Commodore Jay Tarriela, the PCG spokesperson for the West Philippine Sea, earlier told groups participating in the caravan to prepare for possible bad weather on the high seas and brace for Chinese maritime militia vessels that might tail the convoy.
The National Security Council (NSC) earlier gave the green light to the Pag-asa-bound caravan but said no to Atin Ito’s original plan to bring presents and supplies to the BRP Sierra Madre, the rusting, deliberately grounded ship serving as a military outpost at Ayungin (Second Thomas) Shoal.
The NSC cited the dangers entailed by such trip, Ayungin being the site of recurring tensions—and lately, vessel collisions—between the PCG and its Chinese counterpart.

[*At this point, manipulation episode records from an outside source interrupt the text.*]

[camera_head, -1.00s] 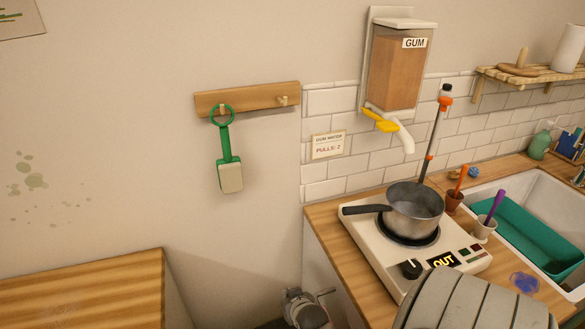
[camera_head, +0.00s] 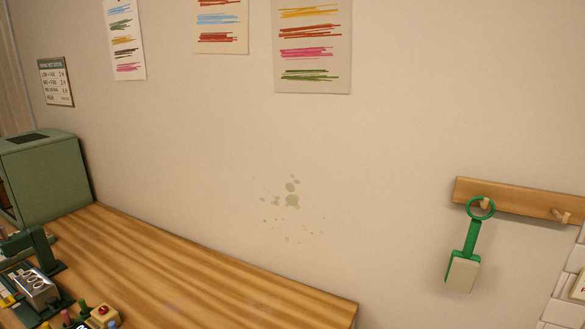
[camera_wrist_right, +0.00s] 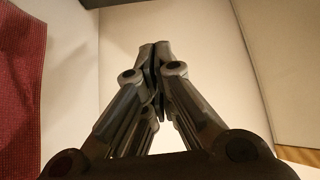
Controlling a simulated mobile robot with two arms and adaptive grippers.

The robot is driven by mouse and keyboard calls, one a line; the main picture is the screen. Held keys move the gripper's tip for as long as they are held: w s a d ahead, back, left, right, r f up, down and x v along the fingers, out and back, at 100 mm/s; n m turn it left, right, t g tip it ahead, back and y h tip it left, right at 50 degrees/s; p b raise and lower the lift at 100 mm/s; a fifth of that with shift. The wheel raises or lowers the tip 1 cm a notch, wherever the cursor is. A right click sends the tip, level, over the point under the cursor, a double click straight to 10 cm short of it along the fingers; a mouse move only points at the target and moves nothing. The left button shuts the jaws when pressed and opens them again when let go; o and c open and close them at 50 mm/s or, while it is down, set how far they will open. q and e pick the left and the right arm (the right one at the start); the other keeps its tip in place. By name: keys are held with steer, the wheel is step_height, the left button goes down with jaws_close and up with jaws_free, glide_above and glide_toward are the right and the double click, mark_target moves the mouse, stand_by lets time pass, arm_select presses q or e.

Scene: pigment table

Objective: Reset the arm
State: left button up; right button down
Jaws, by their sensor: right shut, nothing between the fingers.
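My right gripper (camera_wrist_right: 156,62) shows in the right wrist view. Its fingers are drawn together at the tips, with nothing between them. A plain pale surface lies beyond it, and the fingertips touch nothing that I can make out. Neither gripper shows in the head view, and my left gripper is in no frame.
A wooden table (camera_head: 190,262) runs along the wall, its middle bare. A green box-shaped device (camera_head: 45,175) and small tools stand at its left. A green-handled tool (camera_head: 471,243) hangs on a wooden peg rail (camera_head: 525,201). A red cloth-like surface (camera_wrist_right: 20,80) is left in the wrist view.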

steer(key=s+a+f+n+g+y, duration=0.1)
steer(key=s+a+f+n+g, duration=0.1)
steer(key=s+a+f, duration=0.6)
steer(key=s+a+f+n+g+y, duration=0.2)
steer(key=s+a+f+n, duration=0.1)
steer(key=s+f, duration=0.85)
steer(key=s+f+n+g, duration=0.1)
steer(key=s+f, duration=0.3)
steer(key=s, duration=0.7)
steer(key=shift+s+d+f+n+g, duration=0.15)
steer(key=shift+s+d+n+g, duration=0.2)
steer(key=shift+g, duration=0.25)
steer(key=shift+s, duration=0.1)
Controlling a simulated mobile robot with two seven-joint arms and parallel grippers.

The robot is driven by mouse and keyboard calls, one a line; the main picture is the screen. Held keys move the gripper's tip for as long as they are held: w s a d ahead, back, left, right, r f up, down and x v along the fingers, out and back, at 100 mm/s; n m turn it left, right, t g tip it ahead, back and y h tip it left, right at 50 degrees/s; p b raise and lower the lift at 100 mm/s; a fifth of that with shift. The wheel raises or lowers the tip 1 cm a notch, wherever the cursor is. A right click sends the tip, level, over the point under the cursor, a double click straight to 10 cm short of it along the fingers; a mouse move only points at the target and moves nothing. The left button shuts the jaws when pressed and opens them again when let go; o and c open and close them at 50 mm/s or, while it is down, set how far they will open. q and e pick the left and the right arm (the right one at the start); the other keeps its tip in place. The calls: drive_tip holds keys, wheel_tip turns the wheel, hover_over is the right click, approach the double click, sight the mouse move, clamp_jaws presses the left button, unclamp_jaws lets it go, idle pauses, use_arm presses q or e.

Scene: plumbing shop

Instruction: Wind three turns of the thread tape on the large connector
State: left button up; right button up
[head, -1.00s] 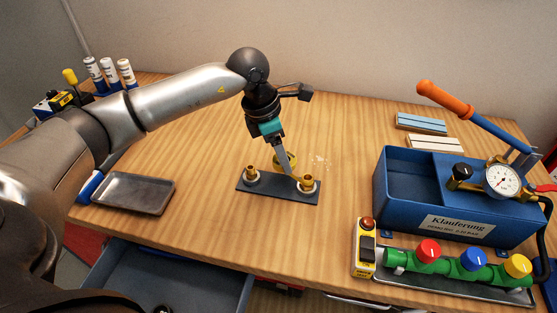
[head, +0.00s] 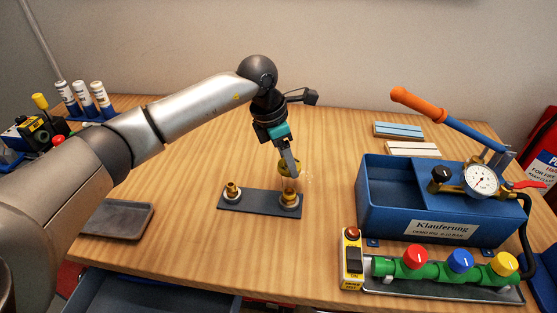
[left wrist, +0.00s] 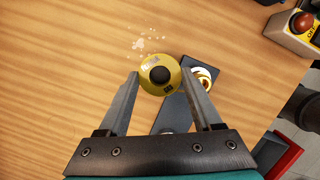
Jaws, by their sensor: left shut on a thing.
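My left gripper (head: 291,172) is shut on the yellow roll of thread tape (head: 284,166), held just behind and above the right-hand connector. In the left wrist view the roll (left wrist: 159,75) sits between the fingertips, its dark centre facing the camera. Two brass connectors stand upright on a dark grey plate (head: 259,204). The right one (head: 289,198) looks the larger and has a pale ring around it; the left one (head: 232,189) is smaller. In the left wrist view the larger connector (left wrist: 203,77) is just right of the roll, partly hidden by a finger. My right gripper is out of view.
A blue test pump (head: 420,222) with a gauge and orange handle stands to the right, behind a green valve manifold (head: 435,268). A grey tray (head: 118,219) lies at left. Small pale specks lie behind the plate.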

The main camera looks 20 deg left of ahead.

The Dec. 10 caravan, to be led by a mother vessel carrying 50 to 100 passengers, will start from El Nido, Palawan, and expects to reach Pag-asa in two to three days.
Other details, including the total number of participants, were still being finalized with the PCG, according to Rafaela David, president of the Akbayan Party, one of the groups making up the Atin Ito (This is Ours) coalition.
“The Chinese Coast Guard will surely deploy more of its ships, together with the Chinese maritime militia vessels. With the sheer number of its forces around Ayungin, there is a high possibility that the caravan would be met by the Chinese maritime forces,” Tarriela said during a briefing on Wednesday.
“We told them that they can pass through the vicinity waters of Ayungin Shoal, but definitely BRP Sierra Madre is not their final destination. They can proceed to the other maritime features,” he added.
Before being allowed to sail, Tarriela said, participants in the caravan must secure permits from the Maritime Industry Authority (Marina), which will check their vessels’ seaworthiness.
Small fishing boats are not allowed, given the long voyage and unpredictable sea conditions, he said, adding:
“We need to reach out to the organizers to discuss the vessels that they will bring. They have to be seaworthy and the vessel captains should have the experience in order not to jeopardize the safety of the participants.”